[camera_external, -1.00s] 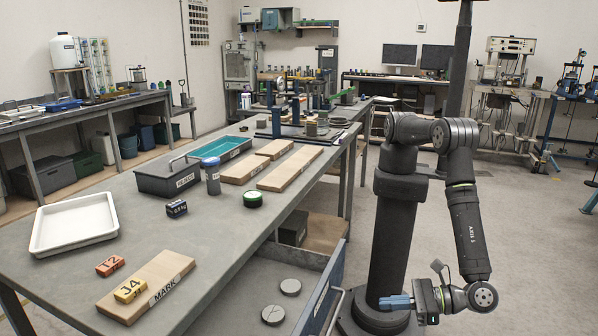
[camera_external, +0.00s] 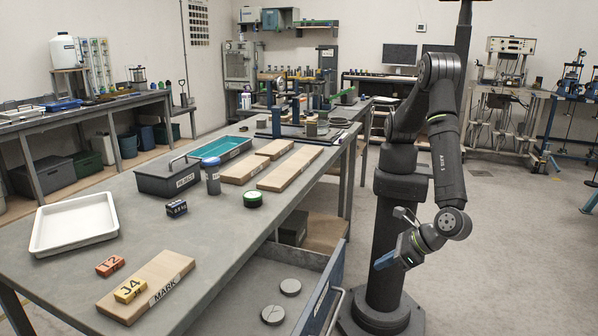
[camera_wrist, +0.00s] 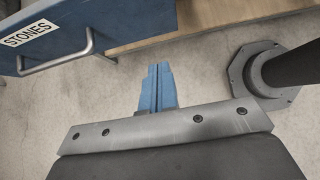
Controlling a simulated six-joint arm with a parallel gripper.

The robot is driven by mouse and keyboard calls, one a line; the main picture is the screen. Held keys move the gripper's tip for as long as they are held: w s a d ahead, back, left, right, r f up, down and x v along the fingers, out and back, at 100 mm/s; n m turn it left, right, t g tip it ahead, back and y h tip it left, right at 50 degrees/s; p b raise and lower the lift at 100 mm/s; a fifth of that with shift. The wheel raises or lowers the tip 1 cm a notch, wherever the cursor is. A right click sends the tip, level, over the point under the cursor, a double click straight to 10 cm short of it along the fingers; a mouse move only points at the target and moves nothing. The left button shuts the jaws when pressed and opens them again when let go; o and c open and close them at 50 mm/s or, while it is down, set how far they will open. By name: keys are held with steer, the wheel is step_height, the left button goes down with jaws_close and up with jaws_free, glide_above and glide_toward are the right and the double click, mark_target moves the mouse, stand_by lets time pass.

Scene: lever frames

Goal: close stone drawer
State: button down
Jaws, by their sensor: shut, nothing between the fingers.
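The stone drawer (camera_external: 322,290) is pulled out from under the bench, with round grey stones (camera_external: 282,300) lying inside it. Its blue front carries a label reading STONES and a metal bar handle (camera_wrist: 60,62), both clear at the upper left of the wrist view. My gripper (camera_external: 384,261) is in the air to the right of the drawer front in the external view. Its blue fingers (camera_wrist: 157,85) are shut with nothing between them. In the wrist view they are below and to the right of the handle, apart from it.
The grey bench top (camera_external: 150,215) holds a white tray (camera_external: 75,222), a wooden MARK board (camera_external: 147,285), a dark REJECT box (camera_external: 175,177) and a green-topped round object (camera_external: 253,199). Bare floor (camera_external: 520,260) lies to the right of my arm.

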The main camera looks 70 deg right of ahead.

+===+

### Directive
Return each line exactly as written. Any picture gets left out.

### Final answer
[camera_external, -1.00s] 
[camera_external, +0.00s] 
[camera_wrist, +0.00s] 
Controlling a simulated six-joint arm with a parallel gripper.

The robot is driven by mouse and keyboard calls, one a line; the main picture is the screen. Held keys move the gripper's tip for as long as they are held: w s a d ahead, back, left, right, r f up, down and x v along the fingers, out and back, at 100 mm/s; n m turn it left, right, t g tip it ahead, back and y h tip it left, right at 50 degrees/s; p b raise and lower the lift at 100 mm/s; a fifth of that with shift. The wheel raises or lowers the tip 1 cm a notch, wherever the cursor is. A right click sends the tip, level, over the point under the cursor, a double click straight to 10 cm short of it along the fingers; a mouse move only points at the target and moves nothing. The left button shuts the jaws when pressed and opens them again when let go; o and c open and close them at 50 mm/s or, while it is down, set how far they will open. By name: keys are held with steer, the wheel is step_height, the left button goes down with jaws_close and up with jaws_free, glide_above and glide_toward are the right and the double click, mark_target moves the mouse, stand_by lets time pass.

Scene: lever frames

Goal: close stone drawer
State: button down
Jaws, by their sensor: shut, nothing between the fingers.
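The stone drawer (camera_external: 322,290) is pulled out from under the bench, with round grey stones (camera_external: 282,300) lying inside it. Its blue front carries a label reading STONES and a metal bar handle (camera_wrist: 60,62), both clear at the upper left of the wrist view. My gripper (camera_external: 384,261) is in the air to the right of the drawer front in the external view. Its blue fingers (camera_wrist: 157,85) are shut with nothing between them. In the wrist view they are below and to the right of the handle, apart from it.
The grey bench top (camera_external: 150,215) holds a white tray (camera_external: 75,222), a wooden MARK board (camera_external: 147,285), a dark REJECT box (camera_external: 175,177) and a green-topped round object (camera_external: 253,199). Bare floor (camera_external: 520,260) lies to the right of my arm.

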The main camera looks 70 deg right of ahead.

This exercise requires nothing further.